Hello there, Splunk developer! If you are like us, we know you have a love of Splunk and all of the endless possibilities that present themselves! The Big Data world is exploding around us, and it always feels like a tireless battle when keeping up to date with advances in technologies, platforms, and concepts. Here, we will discuss none of those. This book is dedicated solely to Splunk and the development of applications for Splunk. Onward and upward!
All that being said, let's talk Splunk applications. A Splunk application is nothing more than a structured set of configurations and assets used to achieve an end goal of data collection, indexing, and visualization. Furthermore, in order to create a valid Splunk application, you must include the ability to navigate. Without navigation within the application, you would be working on an add-on. According to Splunk, applications:
Contain at least one navigable view
Can be opened from the Splunk Enterprise home page, from the App menu, or from the Apps section of Settings
Focus on aspects of your data
Are built around use cases
Support diverse user groups and roles
Run in tandem
Contain any number of configurations and knowledge objects
Are completely customizable, from frontend to backend
This is taken from http://docs.splunk.com/Documentation/Splunk/latest/AdvancedDev/AppIntro.

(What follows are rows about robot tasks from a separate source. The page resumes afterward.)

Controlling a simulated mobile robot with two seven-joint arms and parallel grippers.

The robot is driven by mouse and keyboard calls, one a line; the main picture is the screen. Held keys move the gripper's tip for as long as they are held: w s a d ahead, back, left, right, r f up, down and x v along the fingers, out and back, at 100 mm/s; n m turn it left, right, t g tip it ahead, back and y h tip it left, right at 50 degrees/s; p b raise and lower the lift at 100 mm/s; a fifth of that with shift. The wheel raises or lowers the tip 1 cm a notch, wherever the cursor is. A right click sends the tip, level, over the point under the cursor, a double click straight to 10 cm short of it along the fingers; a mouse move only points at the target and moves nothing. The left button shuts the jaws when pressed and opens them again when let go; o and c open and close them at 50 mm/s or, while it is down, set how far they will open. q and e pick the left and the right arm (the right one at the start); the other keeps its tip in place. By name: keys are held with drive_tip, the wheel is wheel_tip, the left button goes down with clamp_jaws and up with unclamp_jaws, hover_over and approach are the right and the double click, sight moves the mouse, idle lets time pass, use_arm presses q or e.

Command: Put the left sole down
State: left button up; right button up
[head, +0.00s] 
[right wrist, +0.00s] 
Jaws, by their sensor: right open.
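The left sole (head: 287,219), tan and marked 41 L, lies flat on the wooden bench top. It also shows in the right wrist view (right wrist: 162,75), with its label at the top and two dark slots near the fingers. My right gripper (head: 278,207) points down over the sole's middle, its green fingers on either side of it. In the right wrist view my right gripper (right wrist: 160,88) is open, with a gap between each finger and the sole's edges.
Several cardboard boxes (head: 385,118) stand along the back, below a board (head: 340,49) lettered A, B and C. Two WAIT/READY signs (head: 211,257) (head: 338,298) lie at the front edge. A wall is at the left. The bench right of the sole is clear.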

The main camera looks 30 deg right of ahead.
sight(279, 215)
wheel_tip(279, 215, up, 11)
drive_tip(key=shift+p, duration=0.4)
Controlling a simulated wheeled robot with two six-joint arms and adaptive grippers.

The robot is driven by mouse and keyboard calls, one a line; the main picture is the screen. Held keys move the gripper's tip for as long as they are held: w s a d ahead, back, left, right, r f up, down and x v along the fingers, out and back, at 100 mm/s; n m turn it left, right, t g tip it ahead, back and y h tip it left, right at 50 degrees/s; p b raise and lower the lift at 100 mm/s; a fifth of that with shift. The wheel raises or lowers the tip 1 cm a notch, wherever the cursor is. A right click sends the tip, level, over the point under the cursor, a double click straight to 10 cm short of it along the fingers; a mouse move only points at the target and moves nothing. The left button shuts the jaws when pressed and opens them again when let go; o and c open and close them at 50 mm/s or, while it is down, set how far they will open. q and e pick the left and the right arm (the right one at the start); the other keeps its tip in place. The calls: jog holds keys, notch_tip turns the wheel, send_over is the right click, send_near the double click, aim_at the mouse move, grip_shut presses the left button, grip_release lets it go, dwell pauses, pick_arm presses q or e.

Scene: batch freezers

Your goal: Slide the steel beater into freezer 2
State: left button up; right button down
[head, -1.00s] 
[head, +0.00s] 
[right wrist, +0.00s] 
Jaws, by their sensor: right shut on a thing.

Applications allow us to quickly share configurations, focus on the context of available data, limit data access to specific individuals or groups, and organize similar dashboards and views into a cohesive presentation of data within Splunk. Sharing applications can be as easy as just zipping it up and sending it out. Splunk applications could be said to be open source, due to the fact that almost all of the configurations, custom scripts, and any other knowledge object contained within the applications, are readable on the filesystem. This allows for customization for an individual instance while maintaining an overall master configuration.
To get started, we should define a few naming conventions typically used when naming applications. Note that while we will use these naming conventions as the best practice, your application can really be named anything at all, which may conflict with other applications of the same name, or violate Splunk usage agreements or publishing guidelines. In particular, the name Splunk cannot be present in your application or add-on name. Additionally, in the past, Splunk has referred to add-ons as technology add-ons, and has since moved to just add-ons. The following list of add-on types is our way to distinguish the different uses of each add-on:
Domain add-ons (DA): Domain add-ons are not full applications, rather they contain the visualizations and presentation of the data for a broader application. No other configurations should be included (extracts, tags, event types, macros, line breaking configurations, and so on). Dashboards and views are the primary objects contained within this type of add-on.

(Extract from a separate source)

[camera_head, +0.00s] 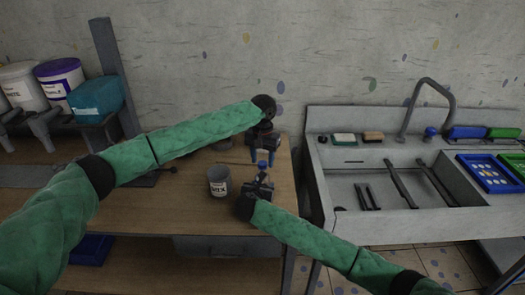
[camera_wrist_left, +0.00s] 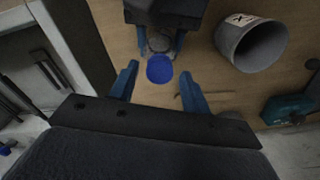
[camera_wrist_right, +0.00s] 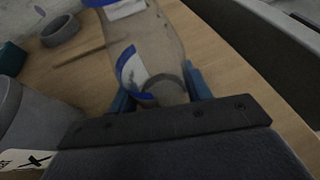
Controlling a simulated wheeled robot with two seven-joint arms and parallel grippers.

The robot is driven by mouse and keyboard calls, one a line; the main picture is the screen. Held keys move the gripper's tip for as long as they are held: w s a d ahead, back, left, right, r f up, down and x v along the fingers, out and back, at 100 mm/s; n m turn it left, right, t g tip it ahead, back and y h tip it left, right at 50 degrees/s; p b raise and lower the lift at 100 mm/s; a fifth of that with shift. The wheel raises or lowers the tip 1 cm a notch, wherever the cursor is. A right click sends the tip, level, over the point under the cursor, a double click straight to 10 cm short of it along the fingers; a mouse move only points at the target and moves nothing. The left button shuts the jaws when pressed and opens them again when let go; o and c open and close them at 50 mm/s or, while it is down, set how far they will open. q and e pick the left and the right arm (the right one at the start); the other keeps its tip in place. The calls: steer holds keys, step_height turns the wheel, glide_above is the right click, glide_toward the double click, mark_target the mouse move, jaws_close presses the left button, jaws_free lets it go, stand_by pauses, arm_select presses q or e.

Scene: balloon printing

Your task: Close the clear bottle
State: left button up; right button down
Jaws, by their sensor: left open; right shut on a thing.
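The clear bottle (camera_wrist_right: 160,45) with a blue and white label stands between the fingers of my right gripper (camera_wrist_right: 163,90), which is shut on it. In the head view my right gripper (camera_head: 260,182) is near the table's right side. A round blue cap (camera_wrist_left: 160,69) shows at the bottle's top, also seen in the head view (camera_head: 262,164). I cannot tell whether it is seated tight. My left gripper (camera_wrist_left: 158,82) is open, pointing down over the cap, its fingers on either side and apart from it. In the head view my left gripper (camera_head: 262,156) is just behind the cap.
A grey cup (camera_head: 219,182) with a label stands left of the bottle on the wooden table (camera_head: 165,205). A thin stick (camera_wrist_right: 80,55) and a grey ring (camera_wrist_right: 60,30) lie nearby. A sink (camera_head: 345,190) is to the right. Shelved tubs (camera_head: 60,80) are at left.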

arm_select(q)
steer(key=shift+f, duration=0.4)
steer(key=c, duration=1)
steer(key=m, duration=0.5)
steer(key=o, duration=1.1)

Supporting add-ons (SA): Supporting add-ons are also not full applications; these contain data definitions, such as macros, saved searches, event types, and tags. These describe how to correlate the data, normalize the data, and consolidate the data to be usable in the domain add-on.
Technology add-ons (TA): Technology add-ons provide extraction, data massage, and index-time configurations. These can also be referred to as technical add-ons. These contain the configuration options required to properly break events, extract search fields, and create timestamps, among other functions. These are the building blocks for the SA and DA add-ons, as well as full-blown applications.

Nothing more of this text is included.